The Patek Philippe world time complication is viewed, even by non-partisans, as one of the most exquisite expositions of the genre. Nobody really makes world time watches as beautifully as Patek Philippe.
Patek Philippe pioneered the innovation in many of today’s most popular complications. From perpetual calendar chronographs, to perpetual calendars and annual calendars. In fact, one could legitimately claim that what Patek Philippe achieved in the 20th century was the domination of complicated watches. They led the vanguard in this domain. However, when one thinks of world time, one does not immediately think of Patek Philippe as pioneering in that area. However, even in this domain, Patek Philippe led the way.
To re-cap on some of the history, it all originally started with a man called Louis Cottier (1894-1966). Louis Cottier was an independent watchmaker. He basically created the world time complication. Cottier worked closely with Patek Philippe and was inspirational in the development of the Ref. 515, the very first Patek Philippe world time watch, released in 1937. Since 1937, the world time complication has become something of a speciality for Patek Philippe.
Since 1937, Patek Philippe have devoted over 20 different references to “time travel” be that world time or travel time. It is clearly a complication that can be extremely useful. However, owners of world time watches tend to love them for many reasons, and functionality is probably not always the top of the list, especially when it comes to the enamel dials. Lets face it, the dial is just fascinating to look at, and for many that captures the imagination, adventure and romance of travel. There are a lot of world time watches to review. This review will focus on the Ref. 5131R.
A lot of people spend a lot of time debating what is THE best of the enamel dials. There is similar discussion over whether the 5131 is a more preferable reference than the 5231. If there is one thing I have learnt in collecting watches it is that the word “best” is moot. One person’s taste will vary dramatically from another. So what appears ‘best’ to one person appears “inferior” to another. Only an arrogant idiot can claim that they know what is an absolute “best.” Having made this caveat, I will state that, for my taste and preference, the Ref. 5131R represents my favourite world time. I have owned most of the 5110 metals as well as a 5130P and also still own the 5131P. But the Ref. 5131R edges them all for me.
Ref. 5110 is certainly a most elegant world time
If I compare the 5131 with the 5231, I find the 5131 more casual and less formal. As beautiful as the Ref. 5231 is, it is a more formal watch with the emphasis more on elegance and refinement. However, what the 5131 has is a more casual and modern feel to it. The protected crown guards add a distinct feature and “feel”to a world time watch. There is a youthfulness to the 5131 that comes across very readily. Many people successfully put colourful and vibrant straps on the 5131. It works because the watch is essentially youthful. It will be interesting to see if similarly vibrant and colourful straps work on the more formal 5231.

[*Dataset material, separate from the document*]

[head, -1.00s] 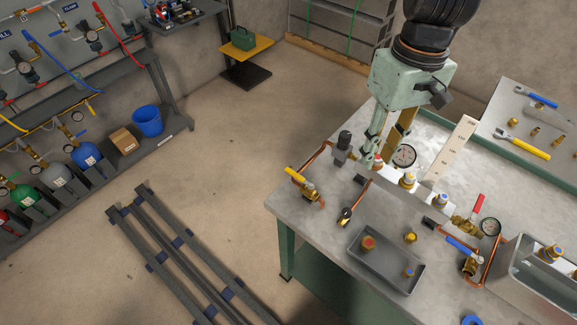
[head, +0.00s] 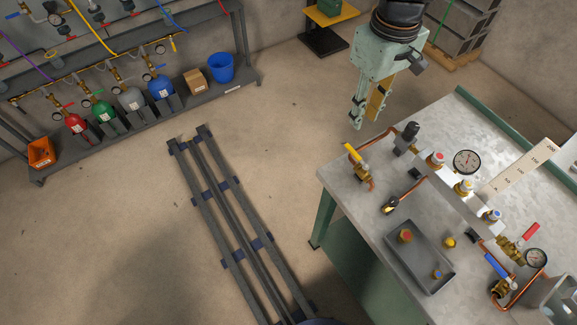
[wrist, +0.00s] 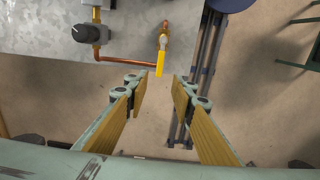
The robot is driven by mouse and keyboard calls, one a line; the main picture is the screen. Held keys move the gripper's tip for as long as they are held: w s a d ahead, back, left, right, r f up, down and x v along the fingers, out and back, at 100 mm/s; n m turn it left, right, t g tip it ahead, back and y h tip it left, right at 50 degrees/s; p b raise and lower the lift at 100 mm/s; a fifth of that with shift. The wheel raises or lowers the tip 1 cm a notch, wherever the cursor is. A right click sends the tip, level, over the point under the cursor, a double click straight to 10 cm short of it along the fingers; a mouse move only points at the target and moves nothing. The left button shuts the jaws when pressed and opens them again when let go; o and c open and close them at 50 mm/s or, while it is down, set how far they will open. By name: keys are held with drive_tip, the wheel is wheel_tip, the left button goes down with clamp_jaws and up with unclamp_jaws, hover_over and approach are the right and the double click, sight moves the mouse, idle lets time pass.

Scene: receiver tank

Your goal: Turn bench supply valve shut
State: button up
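A brass valve (head: 362,173) with a yellow lever (head: 353,153) sits at the left corner of the workbench, joined to copper pipe. No label shows whether it is the bench supply valve. In the wrist view the yellow lever (wrist: 160,64) points down the picture, roughly in line with its brass body. My gripper (head: 367,117) hangs past the bench's far left edge, apart from the lever. In the wrist view my gripper (wrist: 160,82) is open and empty, with the lever just ahead of the gap between its fingers.
A black regulator knob (head: 410,132), a manifold with a gauge (head: 466,162), a red-lever valve (head: 530,233) and a blue-lever valve (head: 496,265) crowd the bench. A grey tray (head: 420,257) lies in front. Floor rails (head: 233,215) run left of the bench.

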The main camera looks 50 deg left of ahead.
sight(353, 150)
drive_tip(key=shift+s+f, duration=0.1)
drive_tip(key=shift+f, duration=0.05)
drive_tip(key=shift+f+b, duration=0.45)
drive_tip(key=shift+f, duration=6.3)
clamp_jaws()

On balance, it may be fair to say that the quality of the enamel work on the 5231 is higher on average than on the 5131, though it really does vary from watch to watch (such is the enamelling process). It is also right to highlight the fact that Patek have moved their name onto the dial of the 5231 in contrast to having it engraved into the case of the 5131. From an aesthetic standpoint, I think it is preferable to have “Patek Philippe” on the dial rather than the case.
The Ref. 5231 is certainly an elegant and refined watch. It has a formaility to it…
Having said that, I cannot think of a single production watch from Patek Philippe other than the 5131 that does not have “Patek Philippe” on the dial. This adds a rarity to the 5131. In reality, Patek probably made around 300 of each metal in the Ref. 5131. It is not clear how many will be made in the Ref. 5231, but I suspect the 5131 will prove to be the rarer of the two references. It will also be a rarity for not having “Patek Philippe” on the dial.
Within the different metals of the 5131, I think they are all winners. There is no question that the Ref. 5131P has something very special given its “top of the world” perspective. The integrated platinum bracelet also adds a differentiator as does the sheer heft of the watch.
The Ref. 5131P certainly has a Factor X to it….the “Ice King”
The dial contrast on the 5131J is spectacular to behold. And the coolness of the 5131G is also very special. However, I have tried all four metals and own two of them and the one that stands out to me is the 5131R.
The 5131R has this alternating gold/white feature that starts with the rose gold case, then the white city ring, then the gold inner ring, then the snow on the top of the enamel and then the gold of the inner enamel. There is this repeated contrast that just works really well to my eye. On the wrist, it just sings more than any of the other metals. It is not THE best. But it is MY best world time….when I am allowed to wear it!